When Yuliya Stepanova couldn't finish the 800m race at the European Championships in July because of a foot injury, there was little sympathy for her.

"I didn't expect much - Yuliya is very weak psychologically and she can only run when she has been doping," her former coach Vladimir Kazarin told Sport Express newspaper. He added that if she was really training clean "then she won't achieve anything and won't get to her former levels".

To those who dismiss her so lightly, both in Russia and the wider world, David Walsh, the journalist who brought down the cyclist Lance Armstrong - perhaps the world's most famous drugs cheat - says it's time to think again.

"People have kind of said, 'Oh well she's a doper.' Well those people are showing a huge lack of empathy for where she's come from and what she's done. If they bothered to look closely at her story, they'd have nothing but unqualified admiration for what Yuliya Stepanova has done," he says. "Now to me, you know, there's nobody who has done more for the anti-doping movement. No whistleblower comes within a million miles."
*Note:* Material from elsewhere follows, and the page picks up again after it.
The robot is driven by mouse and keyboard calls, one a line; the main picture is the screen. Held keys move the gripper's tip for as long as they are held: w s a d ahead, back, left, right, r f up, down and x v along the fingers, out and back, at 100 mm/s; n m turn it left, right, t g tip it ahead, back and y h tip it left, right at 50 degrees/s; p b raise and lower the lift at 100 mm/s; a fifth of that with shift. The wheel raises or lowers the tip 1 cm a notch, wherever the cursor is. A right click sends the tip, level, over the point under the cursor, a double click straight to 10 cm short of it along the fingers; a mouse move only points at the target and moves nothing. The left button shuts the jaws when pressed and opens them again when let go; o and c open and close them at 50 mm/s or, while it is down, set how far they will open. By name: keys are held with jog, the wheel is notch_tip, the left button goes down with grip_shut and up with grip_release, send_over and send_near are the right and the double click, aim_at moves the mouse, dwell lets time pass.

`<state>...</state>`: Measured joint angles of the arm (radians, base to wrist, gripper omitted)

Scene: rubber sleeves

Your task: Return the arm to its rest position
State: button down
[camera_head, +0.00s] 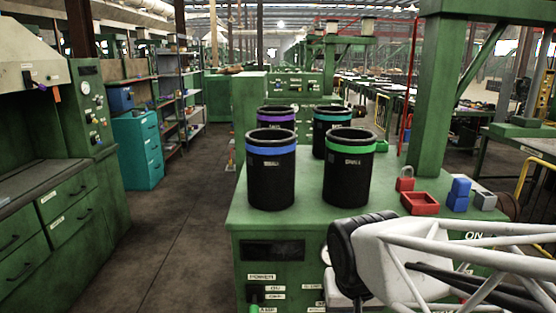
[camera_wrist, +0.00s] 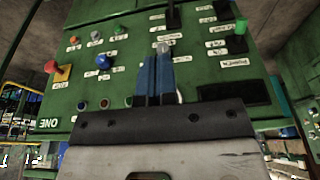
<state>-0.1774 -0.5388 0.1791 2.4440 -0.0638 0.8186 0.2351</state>
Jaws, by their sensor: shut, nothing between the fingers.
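My gripper (camera_wrist: 155,62) shows in the wrist view with its two narrow blue fingers together, shut and empty. The fingers stand in front of a green control panel (camera_wrist: 125,78) with knobs and labels. I cannot tell how far they are from it. In the head view my white and black arm reaches in from the lower right, in front of the green bench (camera_head: 300,222). The fingers cannot be made out there.
Black cylinders with a blue band (camera_head: 271,180), green band (camera_head: 345,180), purple band (camera_head: 276,118) and teal band (camera_head: 332,130) stand upright on the bench. A red tray (camera_head: 420,204), blue block (camera_head: 459,193) and grey block (camera_head: 485,200) lie right. A green post (camera_head: 432,100) rises behind.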

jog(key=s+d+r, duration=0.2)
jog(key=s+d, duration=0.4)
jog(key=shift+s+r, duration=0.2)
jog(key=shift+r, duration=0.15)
Stepanova is now determined to prove that she can succeed as a clean athlete. She is training hard and hopes to qualify for the 2017 World Championships in London next summer. It is not easy because she has to prepare on her own. When she approached a coach in the American city where she now lives, she replied it was "too dangerous" for her to take her on.
In a country she doesn't know, with a language she is only beginning to learn, her life has been turned upside-down. But she has few regrets about the turbulence she's brought to world athletics.

I ask how she will feel if in the future she finds herself competing alongside Russian athletes who say she betrayed them?
"If they want to hate me that's their problem," she says. "I don't consider that I've done anything wrong, I told the truth, I tried to help, and if they prefer to lie that's their problem and their hatred stays with them."